The apple cart was famously overturned by the subsequent decision of the Court outlawing expenditures without firm legislative authorization.4 It should be emphasized, however, that this decision, contrary to the impression given in its immediate wake, eschewed the principal issue of competences. What exercised the plaintiffs and the Court were the respective institutional competences of Commission and Council. The case was based on the implicit assumption that, had only the Council given its legislative approval, all contested expenditures would be intra vires. Also implicit in the decision was the notion that, were the contested expenditures truly to fall in the "non significant" pilot and exploratory category, they would be equally legitimate. The practical effect of the decision was not to limit the competences of the Community, but to limit somewhat the autonomy of the Commission and to strengthen that of the Council. The expenditures in that case concerned action, which were, arguably, firmly within the socio-economic aspects of the Single Market. They did not concern specifically the more controversial dimensions of human rights expenditures by the Commission.

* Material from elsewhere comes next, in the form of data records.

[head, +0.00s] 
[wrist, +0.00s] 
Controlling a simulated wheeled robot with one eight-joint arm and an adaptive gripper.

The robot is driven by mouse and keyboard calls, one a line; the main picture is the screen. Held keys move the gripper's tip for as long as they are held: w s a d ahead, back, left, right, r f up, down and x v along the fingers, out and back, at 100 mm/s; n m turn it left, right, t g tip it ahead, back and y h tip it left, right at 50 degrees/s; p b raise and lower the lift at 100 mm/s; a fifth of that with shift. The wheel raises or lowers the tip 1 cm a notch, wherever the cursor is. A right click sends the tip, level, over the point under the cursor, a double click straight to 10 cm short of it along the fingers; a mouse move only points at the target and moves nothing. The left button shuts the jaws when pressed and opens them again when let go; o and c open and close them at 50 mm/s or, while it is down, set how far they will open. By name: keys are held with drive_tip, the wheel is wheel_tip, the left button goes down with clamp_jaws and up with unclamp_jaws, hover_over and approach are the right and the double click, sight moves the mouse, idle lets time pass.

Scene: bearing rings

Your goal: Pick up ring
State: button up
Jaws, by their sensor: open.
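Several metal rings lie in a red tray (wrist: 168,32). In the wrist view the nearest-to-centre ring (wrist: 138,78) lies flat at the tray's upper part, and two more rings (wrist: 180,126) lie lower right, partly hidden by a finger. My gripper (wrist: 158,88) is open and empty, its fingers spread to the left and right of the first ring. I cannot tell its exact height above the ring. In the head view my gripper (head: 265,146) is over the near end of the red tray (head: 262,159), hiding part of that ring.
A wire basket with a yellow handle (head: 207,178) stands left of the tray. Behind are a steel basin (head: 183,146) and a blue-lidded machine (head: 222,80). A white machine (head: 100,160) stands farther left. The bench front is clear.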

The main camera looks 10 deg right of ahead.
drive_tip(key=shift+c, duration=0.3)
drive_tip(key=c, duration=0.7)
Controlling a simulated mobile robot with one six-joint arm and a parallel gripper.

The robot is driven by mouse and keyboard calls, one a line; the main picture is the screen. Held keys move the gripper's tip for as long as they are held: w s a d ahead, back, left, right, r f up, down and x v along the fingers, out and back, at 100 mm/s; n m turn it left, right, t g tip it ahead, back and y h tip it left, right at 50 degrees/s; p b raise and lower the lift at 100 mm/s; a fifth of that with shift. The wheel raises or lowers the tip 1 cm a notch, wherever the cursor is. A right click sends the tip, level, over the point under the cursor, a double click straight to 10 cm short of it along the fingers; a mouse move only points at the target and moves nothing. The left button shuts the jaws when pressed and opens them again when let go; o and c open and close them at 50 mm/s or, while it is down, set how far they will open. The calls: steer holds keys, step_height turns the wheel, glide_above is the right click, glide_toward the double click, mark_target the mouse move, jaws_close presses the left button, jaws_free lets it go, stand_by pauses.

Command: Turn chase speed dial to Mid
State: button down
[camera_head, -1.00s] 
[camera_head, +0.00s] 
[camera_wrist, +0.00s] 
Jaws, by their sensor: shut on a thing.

Until recent years the debate about Community human rights competences mostly turned on the reach of the judicial writ of the European Court of Justice especially to certain classes of Member State acts5 and to that trusty perennial accession to the ECHR, which has been with us at least since 1978. With the publication of the 1997 and 1998 Commission proposals, the discussion shifts firmly from Court to political institutions.

On its face this seems to be a simple morality tale. The Commission, champion of human rights, proposes and the Council (Legal Service) seeks to place niggardly restrictions and constraints. The burden of the Council position turns on the following legal propositions. The Council first repeats the Court's affirmation in Opinion 2/946 that:

No treaty provision confers on the Community institutions any general power to enact rules on human rights or to conclude international conventions in this field.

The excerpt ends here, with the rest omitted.